SHORT EXERCISE:
Tally the lines holding the word "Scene" and state the count by itself.

=== PROVIDED DATA ===

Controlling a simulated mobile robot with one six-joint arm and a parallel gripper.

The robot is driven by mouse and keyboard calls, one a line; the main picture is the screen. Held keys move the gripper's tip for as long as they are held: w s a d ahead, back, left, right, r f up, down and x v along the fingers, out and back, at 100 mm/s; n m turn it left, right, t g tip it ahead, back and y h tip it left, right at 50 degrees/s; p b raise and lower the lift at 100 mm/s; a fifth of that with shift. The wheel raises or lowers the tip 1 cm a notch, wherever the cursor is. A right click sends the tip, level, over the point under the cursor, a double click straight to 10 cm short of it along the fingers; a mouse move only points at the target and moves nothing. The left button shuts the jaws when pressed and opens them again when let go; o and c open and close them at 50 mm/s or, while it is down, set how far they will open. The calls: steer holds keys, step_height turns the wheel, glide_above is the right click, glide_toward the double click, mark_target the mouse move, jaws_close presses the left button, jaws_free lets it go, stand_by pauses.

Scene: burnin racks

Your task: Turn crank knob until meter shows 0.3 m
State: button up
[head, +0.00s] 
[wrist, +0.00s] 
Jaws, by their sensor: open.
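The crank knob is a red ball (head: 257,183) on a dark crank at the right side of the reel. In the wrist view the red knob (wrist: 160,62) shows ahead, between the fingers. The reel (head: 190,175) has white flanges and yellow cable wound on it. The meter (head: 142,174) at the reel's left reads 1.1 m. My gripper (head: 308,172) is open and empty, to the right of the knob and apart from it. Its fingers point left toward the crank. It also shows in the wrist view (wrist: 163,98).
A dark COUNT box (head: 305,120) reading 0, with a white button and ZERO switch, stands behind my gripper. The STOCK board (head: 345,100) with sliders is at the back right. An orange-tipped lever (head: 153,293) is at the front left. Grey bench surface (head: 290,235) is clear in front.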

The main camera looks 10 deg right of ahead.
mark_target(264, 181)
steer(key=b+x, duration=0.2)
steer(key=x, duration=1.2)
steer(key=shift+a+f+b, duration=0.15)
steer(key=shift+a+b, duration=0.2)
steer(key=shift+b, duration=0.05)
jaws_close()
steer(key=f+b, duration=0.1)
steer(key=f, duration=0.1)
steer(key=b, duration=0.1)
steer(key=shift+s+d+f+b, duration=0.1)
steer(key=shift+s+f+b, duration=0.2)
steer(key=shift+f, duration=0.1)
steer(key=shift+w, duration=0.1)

===
=== PROVIDED DATA ===

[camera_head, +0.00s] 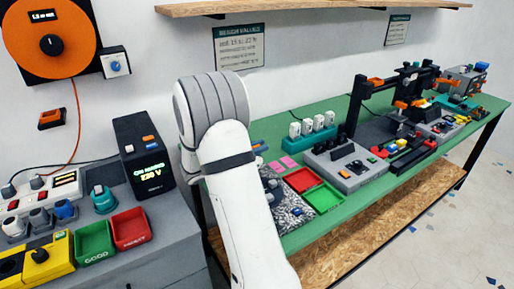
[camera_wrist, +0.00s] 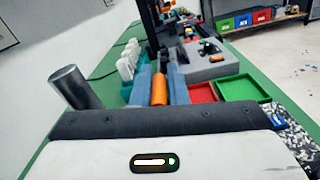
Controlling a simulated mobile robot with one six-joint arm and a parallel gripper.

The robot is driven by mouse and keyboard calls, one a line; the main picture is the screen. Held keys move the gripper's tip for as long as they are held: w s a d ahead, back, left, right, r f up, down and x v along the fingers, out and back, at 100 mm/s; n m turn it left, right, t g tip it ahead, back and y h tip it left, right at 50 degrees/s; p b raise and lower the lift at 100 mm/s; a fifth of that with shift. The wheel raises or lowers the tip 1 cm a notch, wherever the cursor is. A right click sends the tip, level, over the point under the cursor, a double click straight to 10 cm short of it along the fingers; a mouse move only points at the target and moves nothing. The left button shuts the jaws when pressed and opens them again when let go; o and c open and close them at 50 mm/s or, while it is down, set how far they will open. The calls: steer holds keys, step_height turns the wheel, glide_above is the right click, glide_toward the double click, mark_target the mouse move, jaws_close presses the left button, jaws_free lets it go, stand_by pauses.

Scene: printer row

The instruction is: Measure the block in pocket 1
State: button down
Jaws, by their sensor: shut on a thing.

===
=== PROVIDED DATA ===

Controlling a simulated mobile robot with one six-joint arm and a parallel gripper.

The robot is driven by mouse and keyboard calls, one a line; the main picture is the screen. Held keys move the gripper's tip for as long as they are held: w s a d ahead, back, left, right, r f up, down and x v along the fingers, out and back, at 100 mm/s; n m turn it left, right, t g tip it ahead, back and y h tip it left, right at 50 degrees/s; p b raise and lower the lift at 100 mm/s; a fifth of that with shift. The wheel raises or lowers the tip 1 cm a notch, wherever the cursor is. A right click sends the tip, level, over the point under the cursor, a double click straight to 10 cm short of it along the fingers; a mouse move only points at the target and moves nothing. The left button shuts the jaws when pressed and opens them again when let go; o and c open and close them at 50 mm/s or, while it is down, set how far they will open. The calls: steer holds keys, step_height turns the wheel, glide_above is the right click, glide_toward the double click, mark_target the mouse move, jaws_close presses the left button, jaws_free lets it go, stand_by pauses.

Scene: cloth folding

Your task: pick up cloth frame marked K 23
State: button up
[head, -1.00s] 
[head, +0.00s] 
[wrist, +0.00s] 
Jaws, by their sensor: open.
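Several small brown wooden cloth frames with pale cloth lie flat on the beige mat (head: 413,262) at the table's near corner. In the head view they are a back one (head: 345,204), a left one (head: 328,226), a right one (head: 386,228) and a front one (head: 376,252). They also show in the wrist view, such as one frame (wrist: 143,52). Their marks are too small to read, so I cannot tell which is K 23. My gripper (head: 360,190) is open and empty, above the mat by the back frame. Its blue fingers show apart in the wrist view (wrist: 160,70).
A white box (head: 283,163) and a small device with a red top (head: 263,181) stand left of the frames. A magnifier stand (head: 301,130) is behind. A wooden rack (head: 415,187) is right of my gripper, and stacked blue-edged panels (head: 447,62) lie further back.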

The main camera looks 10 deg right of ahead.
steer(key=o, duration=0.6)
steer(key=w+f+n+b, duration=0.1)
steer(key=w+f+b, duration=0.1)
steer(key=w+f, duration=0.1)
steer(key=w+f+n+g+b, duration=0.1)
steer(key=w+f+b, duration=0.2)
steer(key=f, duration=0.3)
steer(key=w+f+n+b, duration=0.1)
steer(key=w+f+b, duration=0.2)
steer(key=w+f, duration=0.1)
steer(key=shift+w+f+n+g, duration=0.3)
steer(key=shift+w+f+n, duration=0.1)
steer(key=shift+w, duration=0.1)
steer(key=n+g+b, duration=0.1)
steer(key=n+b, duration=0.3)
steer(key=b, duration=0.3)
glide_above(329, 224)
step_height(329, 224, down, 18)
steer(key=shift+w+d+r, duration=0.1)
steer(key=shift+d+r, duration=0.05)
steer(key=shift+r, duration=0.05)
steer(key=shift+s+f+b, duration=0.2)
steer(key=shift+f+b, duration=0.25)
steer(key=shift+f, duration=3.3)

===

TASK RESPONSE:
3